There comes a time when you need a new(er) car and will require financing to pay for it. But, it’s a very different thing if you just want a new car. Since this is probably the biggest investment you’ll make next to the purchase of a house, you mustn’t enter into it lightly. Buying a car and getting a car loan to pay for it when you’re not ready can lead to major financial problems down the road.
If you’re sitting on a car that’s in good shape, gets you where you want to go and does it reliably, hold off on getting a new car, especially if the only thing urging you to get one is vanity. If you attempt to take out a car loan while you still owe money on the car, you’ll wind up rolling the balance of the previous car loan into the new loan paying interest on that money as well. This can cost you thousands of dollars over the term of the new loan and leave you even more upside-down than you were before.
But, circumstances may demand that you get a new car and that need presses you into getting a car loan. If you’re in good shape, financially, applying for a new car loan to buy a replacement can be done without having to settle for a high interest rate. If you owe more on the car than it’s worth, the key is shopping around to get auto financing with a reasonable, even low, interest rate in order to keep that car loan from over-stressing your budget. Remember, it’s a good credit rating that keeps you from having to pay high interest rates.
Know your credit score and obtain your credit report.

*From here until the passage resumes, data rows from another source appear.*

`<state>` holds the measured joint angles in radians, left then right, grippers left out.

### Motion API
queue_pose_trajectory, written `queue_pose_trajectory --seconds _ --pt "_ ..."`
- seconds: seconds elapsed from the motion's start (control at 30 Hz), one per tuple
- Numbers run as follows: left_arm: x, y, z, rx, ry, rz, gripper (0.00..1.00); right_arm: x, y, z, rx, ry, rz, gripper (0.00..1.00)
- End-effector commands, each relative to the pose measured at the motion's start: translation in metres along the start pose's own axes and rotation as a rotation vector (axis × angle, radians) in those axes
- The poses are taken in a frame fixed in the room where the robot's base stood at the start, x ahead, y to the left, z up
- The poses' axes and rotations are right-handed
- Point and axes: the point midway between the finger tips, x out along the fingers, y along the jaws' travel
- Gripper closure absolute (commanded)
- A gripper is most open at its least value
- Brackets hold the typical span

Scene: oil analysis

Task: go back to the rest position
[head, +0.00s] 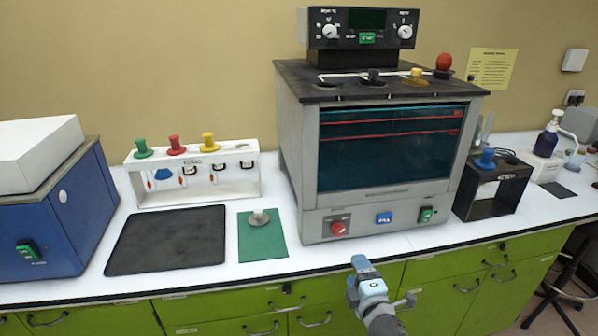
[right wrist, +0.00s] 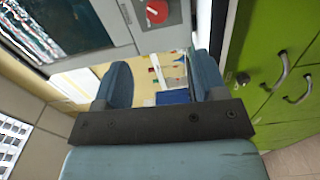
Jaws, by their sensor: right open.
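My right gripper (head: 360,268) is in front of the counter's front edge, below the grey machine (head: 310,180). In the right wrist view my gripper (right wrist: 160,78) has its two blue-grey fingers apart, with nothing between them. The machine's front and its red knob (right wrist: 157,11) show close to the fingers in that view. My left gripper is not in view.
The white counter (head: 300,265) has green drawers (head: 250,310) below. On it are a blue machine (head: 60,220), a white rack (head: 225,185), a black mat (head: 168,240), a green mat (head: 265,240) with a metal-knobbed object (head: 258,217), and a black stand (head: 490,190).

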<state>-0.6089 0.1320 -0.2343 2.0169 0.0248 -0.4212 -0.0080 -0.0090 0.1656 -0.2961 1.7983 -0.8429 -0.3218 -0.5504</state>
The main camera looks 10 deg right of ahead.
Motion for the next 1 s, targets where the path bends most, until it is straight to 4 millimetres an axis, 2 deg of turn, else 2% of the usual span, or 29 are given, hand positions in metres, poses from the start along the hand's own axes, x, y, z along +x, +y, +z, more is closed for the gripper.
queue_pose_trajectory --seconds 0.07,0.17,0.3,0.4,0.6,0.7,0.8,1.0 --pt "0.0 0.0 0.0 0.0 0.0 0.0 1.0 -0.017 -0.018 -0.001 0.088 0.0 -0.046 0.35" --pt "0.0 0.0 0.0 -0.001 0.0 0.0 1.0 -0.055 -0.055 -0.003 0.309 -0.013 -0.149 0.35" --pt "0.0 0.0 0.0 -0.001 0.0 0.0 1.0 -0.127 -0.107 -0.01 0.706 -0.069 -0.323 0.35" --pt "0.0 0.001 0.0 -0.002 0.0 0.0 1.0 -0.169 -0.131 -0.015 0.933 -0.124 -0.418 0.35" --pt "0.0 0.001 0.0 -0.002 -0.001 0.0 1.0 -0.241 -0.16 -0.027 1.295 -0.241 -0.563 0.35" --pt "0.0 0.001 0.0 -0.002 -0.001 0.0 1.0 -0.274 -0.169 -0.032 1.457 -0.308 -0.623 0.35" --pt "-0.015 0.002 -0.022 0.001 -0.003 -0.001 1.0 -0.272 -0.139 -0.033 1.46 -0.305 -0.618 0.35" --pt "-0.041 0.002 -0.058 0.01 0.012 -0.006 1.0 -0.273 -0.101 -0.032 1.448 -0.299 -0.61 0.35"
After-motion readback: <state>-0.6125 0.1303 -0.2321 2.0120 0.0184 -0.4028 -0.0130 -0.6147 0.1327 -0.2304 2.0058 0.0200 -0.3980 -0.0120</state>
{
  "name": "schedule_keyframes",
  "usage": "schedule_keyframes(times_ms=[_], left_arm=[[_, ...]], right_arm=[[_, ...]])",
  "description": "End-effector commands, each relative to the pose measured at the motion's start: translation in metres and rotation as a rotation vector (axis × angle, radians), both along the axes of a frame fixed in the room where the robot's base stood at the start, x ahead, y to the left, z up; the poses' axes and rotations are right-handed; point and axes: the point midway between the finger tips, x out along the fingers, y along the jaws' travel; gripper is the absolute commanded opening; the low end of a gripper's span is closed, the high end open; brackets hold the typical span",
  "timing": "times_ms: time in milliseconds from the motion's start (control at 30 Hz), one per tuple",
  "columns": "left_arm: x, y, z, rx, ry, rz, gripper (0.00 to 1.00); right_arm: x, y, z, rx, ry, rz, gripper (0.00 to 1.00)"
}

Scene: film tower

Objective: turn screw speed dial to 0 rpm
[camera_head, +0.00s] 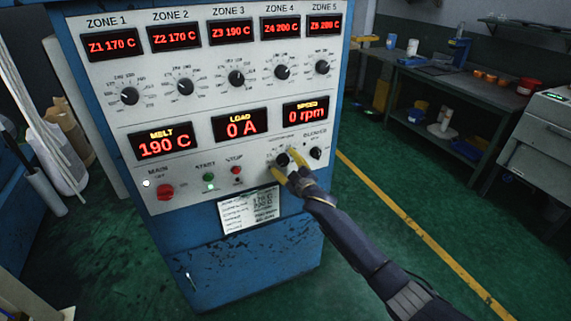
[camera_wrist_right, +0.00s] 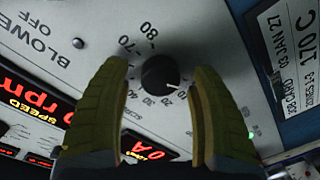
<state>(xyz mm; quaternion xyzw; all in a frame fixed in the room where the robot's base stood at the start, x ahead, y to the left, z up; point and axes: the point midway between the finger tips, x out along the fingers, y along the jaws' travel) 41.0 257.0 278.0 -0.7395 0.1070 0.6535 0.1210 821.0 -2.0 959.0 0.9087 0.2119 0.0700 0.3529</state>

Make sure that the report is accurate and the score reflects it. Errors in your credit can be disputed. With any inaccuracies in your report cleared up, your score will improve. But, don’t expect miracles. Correcting problems with your credit report as well as doing all the things necessary to improve your credit score take time and you don’t want to dive into a car loan before you’re ready. Without all of financial documentation in order, you’ll end up paying more in loan costs and in interest – and, mounting debt.
As you accrue more debt, you affect your ability to get a car loan in another way. A lender will examine your debt-to-income ratio in determining your ability to pay off that loan. If you your debts exceed your income by uncomfortable levels, your lender will likely not approve your car loan application. This should be a clear indication that you might want to put off that car loan until you’re on solid footing with your finances. Pay down your debts as quickly as possible and resist the urge to open new credit accounts.
Don’t be tempted by the hottest new car models or get sucked into the wild advertising claims of car makers, car dealers, and some lenders that your credit problems can miraculously go away. It’s possible to fix your credit with patience and careful budgeting. Once you’ve gotten your finances in good shape, don’t undo it all by taking on the burden of a new car loan too soon. Make that car you have last a little longer and only shop for your next car when you’re really ready.